**TASK:** Starting with the line that contains "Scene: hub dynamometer" and stopping after the line that contains "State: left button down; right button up", output every line exactly as it stands.

==== GIVEN ENTRIES ====

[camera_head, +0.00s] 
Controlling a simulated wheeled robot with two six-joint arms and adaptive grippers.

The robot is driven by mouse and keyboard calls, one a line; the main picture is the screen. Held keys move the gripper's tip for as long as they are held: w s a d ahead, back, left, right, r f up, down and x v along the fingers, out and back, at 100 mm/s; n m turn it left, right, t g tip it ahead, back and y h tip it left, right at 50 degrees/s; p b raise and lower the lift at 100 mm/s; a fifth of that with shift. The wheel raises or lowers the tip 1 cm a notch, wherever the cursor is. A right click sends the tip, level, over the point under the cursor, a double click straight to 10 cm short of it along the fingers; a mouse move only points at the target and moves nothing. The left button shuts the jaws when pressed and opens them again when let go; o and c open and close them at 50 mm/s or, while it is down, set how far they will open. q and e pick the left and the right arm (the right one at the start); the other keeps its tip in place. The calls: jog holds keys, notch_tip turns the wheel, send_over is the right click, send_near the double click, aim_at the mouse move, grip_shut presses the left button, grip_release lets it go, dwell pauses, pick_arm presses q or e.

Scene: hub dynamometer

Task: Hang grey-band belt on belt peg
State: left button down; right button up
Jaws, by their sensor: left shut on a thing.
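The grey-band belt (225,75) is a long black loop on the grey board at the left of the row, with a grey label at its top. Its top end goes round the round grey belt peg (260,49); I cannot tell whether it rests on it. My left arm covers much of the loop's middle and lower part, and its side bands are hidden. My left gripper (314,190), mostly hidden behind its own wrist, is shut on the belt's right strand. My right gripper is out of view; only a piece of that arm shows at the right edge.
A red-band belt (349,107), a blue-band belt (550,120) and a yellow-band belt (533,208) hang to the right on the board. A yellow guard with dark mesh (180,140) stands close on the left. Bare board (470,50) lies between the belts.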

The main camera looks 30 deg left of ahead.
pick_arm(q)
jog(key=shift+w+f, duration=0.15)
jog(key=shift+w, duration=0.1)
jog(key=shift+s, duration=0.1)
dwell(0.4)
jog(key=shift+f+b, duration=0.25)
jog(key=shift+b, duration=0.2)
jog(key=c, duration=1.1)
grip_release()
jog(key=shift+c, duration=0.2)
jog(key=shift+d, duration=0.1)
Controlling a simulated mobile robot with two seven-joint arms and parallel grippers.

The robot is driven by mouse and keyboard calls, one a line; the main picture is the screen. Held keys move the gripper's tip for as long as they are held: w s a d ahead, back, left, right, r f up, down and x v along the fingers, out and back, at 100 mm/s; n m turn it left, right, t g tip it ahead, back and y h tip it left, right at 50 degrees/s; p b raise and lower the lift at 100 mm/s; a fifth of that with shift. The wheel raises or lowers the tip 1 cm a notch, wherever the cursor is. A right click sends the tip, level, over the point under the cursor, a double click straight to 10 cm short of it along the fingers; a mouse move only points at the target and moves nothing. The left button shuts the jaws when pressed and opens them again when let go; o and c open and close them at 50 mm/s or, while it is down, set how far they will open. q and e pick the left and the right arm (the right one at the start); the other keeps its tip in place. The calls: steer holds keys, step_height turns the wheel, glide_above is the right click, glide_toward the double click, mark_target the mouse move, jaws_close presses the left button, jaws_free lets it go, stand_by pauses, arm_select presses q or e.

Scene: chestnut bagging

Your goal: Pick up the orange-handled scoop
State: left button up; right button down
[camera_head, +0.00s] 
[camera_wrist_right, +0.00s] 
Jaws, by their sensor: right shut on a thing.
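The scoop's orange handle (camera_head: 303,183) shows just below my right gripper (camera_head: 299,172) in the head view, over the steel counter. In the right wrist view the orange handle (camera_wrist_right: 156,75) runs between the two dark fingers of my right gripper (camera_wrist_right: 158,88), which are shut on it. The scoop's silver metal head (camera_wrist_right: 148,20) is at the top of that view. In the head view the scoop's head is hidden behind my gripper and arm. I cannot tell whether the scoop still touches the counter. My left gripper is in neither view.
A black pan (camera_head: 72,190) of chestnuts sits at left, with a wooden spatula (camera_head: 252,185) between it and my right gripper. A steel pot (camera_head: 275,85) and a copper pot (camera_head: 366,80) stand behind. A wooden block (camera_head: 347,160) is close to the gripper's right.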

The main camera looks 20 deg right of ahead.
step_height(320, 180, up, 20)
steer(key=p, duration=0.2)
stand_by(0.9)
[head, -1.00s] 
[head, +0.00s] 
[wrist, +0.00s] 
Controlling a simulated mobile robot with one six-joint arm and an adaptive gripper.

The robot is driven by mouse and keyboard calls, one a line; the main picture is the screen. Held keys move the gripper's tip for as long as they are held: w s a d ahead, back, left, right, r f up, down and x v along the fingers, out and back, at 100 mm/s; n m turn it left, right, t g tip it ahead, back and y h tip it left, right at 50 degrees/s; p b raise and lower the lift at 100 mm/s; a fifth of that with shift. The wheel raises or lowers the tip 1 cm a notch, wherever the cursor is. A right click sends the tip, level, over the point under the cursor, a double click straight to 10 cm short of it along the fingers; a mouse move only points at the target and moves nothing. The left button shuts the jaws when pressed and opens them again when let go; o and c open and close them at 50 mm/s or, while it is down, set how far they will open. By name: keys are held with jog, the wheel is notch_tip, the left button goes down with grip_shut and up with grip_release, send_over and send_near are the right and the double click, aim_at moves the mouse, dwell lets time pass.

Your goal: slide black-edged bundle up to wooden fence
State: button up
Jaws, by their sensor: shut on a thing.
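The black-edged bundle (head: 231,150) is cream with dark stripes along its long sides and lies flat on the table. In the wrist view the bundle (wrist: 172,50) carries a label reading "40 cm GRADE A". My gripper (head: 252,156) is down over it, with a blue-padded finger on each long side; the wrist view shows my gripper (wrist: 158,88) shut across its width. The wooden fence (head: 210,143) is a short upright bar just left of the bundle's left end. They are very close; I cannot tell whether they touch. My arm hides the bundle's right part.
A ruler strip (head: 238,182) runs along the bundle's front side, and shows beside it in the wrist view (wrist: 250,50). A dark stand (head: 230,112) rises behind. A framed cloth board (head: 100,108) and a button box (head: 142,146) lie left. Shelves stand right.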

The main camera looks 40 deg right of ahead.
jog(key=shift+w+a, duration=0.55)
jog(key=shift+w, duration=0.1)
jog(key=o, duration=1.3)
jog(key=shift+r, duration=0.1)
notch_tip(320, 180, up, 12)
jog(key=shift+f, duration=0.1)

====

**REPLY:**
Scene: hub dynamometer

Task: Hang grey-band belt on belt peg
State: left button down; right button up

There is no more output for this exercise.